Trio viennese che forse prende il nome da un formaggio ungherese, ma il contesto geografico in sè non è quasi da prendere in considerazione vista l'alto tasso di sperimentazione. Condividono il batterista con i Radian e la base di partenza sarebbe un post-jazz abbastanza modernistico, visto l'impianto batteria spazzolata+contrabbasso+chitarra pulita e l'estrema pulizia del suono.
Senonchè, l'impostazione impro ha il sopravvento sul tutto facendo un po' perdere la bussola nel finale, con i 14 minuti di Walk these hills lightly a trascinarsi con un filo di stanchezza.
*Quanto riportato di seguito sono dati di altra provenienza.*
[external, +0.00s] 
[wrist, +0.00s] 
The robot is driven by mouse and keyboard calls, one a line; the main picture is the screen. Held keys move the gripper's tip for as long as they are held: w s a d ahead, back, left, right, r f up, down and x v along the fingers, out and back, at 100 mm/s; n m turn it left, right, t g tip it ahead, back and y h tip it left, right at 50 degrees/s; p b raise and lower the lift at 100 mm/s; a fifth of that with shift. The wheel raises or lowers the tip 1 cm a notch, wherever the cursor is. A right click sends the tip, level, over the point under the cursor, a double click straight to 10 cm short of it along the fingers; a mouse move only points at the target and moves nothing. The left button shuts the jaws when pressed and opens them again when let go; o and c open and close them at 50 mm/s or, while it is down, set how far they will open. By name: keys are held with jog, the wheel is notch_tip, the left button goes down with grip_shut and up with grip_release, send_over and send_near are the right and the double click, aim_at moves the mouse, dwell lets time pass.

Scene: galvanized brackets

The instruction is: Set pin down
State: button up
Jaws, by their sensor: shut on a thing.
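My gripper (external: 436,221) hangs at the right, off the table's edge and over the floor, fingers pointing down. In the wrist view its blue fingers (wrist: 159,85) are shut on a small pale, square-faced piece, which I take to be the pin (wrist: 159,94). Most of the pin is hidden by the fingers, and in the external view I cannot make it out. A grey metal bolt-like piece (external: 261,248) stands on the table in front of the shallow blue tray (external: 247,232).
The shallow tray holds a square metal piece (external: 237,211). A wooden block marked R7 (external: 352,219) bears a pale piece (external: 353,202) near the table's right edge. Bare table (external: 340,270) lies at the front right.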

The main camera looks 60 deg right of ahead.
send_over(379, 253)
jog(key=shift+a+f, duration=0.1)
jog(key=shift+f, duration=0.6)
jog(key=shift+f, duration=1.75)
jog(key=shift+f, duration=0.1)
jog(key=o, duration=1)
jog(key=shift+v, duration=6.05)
Prima però i tre fanno grandi cose, denotando una padronanza indiscutibile degli strumenti ed un intelligenza architettonica che in certi passaggi dell'iniziale The gun that's-... esalta in particolare il chitarrista più quando ha il legno in mano che quando si trasferisce ai macchinari, da dove esala squittii e bordate controllate di rumore.
La traccia più corta, Pisa, è stata ivi registrata nell'ambito di un festival jazz, ma non lo si direbbe. E' l'utilizzo di uno strumento aggiunto, il silenzio, a rendere Golden years fascinoso ed interrogativo.